Government announce intention to abolish Section 21

The government has outlined plans to consult on new legislation to abolish Section 21 evictions, often called ‘no-fault’ evictions, as part of their continuing overhaul of the sector.

Under the UK government’s proposals, landlords will no longer be able to evict tenants using the Section 21 notice procedure and will only be able to end tenancies where they have a legitimate reason to do so.  If the changes get through Parliament, landlords will need to rely on Section 8, meaning they will need to provide a concrete, evidenced reason already specified in law to bring a tenancy to an end.

To support these proposed changes, Section 8 evictions are also set to be reformed so that property owners are able to regain their home should they wish to sell or move into it.

To give landlords confidence, the government has said it will also speed up court processes so that landlords are able to regain their property swiftly and smoothly.

Prime Minister Theresa May says the move will protect responsible tenants with the “long-term certainty and the peace of mind they deserve.”

Similar plans have been announced for Wales and in Scotland new rules, in place since 2017, have required landlords to give a reason for ending tenancies. Currently, there appear to be no plans to end ‘no-fault’ evictions in Northern Ireland.

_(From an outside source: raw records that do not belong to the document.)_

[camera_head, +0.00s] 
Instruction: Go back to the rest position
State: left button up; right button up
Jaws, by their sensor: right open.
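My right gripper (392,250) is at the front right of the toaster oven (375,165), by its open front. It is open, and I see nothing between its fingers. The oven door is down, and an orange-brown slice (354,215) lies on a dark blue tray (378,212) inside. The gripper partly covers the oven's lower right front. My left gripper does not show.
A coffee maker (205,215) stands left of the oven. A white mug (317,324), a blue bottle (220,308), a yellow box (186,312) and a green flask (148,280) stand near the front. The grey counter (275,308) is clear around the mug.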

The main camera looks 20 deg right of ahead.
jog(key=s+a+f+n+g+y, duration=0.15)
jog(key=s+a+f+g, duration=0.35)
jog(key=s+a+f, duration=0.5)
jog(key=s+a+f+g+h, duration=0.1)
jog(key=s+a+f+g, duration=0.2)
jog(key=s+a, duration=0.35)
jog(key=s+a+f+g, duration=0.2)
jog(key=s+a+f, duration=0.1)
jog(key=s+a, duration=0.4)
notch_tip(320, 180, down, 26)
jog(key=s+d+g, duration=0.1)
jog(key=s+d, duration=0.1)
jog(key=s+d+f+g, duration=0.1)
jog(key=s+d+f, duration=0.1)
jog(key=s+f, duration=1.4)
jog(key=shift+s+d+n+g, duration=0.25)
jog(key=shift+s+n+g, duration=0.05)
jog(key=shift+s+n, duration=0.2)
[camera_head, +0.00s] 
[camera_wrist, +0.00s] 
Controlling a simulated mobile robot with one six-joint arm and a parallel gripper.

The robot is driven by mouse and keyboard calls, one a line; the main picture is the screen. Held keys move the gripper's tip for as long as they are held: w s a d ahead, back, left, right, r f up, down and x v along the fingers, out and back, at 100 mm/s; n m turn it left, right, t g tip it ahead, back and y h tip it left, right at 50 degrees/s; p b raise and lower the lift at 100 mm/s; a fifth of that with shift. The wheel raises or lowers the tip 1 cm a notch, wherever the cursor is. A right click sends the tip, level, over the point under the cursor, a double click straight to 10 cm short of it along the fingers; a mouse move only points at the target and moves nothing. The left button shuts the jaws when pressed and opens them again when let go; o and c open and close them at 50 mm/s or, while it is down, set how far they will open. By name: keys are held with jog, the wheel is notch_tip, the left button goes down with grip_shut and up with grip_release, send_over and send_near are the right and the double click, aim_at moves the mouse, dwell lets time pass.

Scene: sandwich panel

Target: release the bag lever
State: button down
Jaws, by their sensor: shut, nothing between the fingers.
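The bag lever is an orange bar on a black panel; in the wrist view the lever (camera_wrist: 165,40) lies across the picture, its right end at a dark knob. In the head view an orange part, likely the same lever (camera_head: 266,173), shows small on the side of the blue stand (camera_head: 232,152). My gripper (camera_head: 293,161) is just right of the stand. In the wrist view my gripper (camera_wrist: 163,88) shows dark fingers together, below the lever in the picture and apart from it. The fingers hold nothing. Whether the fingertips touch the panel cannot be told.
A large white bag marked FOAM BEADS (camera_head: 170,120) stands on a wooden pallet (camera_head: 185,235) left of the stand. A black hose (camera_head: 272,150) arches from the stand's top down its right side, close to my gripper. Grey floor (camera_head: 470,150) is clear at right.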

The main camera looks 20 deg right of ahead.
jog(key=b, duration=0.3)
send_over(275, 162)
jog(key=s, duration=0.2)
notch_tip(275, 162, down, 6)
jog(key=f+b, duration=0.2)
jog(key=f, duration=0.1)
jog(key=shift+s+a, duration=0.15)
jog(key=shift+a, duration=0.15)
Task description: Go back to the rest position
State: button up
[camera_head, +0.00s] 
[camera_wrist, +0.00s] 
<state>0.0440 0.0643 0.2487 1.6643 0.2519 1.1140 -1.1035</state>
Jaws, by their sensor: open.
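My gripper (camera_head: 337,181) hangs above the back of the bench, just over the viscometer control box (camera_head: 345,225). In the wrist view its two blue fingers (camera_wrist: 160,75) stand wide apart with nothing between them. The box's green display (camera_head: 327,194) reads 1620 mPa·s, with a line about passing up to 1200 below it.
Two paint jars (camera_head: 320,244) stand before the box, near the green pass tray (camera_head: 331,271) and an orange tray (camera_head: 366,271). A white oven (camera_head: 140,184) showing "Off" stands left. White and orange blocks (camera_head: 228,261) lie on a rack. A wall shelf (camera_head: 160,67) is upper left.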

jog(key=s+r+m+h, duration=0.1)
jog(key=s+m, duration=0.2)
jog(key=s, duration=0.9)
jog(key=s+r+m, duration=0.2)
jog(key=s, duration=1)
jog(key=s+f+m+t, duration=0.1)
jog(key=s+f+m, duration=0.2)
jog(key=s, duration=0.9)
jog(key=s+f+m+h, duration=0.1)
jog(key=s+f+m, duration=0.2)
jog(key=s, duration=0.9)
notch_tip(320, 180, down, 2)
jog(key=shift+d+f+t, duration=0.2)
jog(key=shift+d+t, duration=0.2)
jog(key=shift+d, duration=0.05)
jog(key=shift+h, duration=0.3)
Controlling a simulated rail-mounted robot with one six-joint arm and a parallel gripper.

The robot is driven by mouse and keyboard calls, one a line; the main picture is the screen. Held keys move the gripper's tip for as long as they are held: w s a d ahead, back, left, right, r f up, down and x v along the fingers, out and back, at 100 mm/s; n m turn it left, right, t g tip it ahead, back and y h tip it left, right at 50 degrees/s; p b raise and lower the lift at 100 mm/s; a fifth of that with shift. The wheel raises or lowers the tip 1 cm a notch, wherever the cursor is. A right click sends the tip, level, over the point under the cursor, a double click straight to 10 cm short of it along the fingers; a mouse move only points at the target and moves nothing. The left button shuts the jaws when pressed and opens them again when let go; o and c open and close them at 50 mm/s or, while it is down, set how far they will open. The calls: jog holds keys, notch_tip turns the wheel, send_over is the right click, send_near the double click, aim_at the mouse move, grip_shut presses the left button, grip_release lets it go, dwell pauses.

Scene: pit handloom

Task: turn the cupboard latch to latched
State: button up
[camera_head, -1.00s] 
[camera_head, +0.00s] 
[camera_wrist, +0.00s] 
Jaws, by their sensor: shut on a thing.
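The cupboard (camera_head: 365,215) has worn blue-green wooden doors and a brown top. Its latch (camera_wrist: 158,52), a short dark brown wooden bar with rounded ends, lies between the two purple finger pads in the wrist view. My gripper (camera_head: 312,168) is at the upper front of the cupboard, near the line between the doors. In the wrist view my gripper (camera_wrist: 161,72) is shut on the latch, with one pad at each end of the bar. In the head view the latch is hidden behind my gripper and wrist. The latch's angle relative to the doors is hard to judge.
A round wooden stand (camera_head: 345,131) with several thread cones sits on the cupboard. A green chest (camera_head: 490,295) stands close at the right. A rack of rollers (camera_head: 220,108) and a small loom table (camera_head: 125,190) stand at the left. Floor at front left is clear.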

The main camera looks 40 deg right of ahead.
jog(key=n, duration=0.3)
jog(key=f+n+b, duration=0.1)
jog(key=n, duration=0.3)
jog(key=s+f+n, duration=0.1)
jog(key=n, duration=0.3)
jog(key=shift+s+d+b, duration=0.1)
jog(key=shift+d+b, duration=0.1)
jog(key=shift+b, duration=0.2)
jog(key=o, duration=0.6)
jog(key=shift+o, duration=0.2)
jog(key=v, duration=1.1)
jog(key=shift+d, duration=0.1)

Naturally, opinion is divided on whether abolishing Section 21 within England is a good idea.

Hamilton Fraser’s CEO, Eddie Hooker, had this to say

“The government has been under increasing pressure to ban Section 21 evictions after critics campaigned that they tilt the balance of power towards landlords.  There are arguments both for and against the ban, but as always, the devil really is in the detail, of which we are yet to learn.”

– Eddie Hooker

“The overriding objective of this potential change is greater security for tenants, which can only be a good thing. However, it is important to remember that the majority of landlord tenant partnerships are problem free and so it is imperative that that the private rented sector remains objective.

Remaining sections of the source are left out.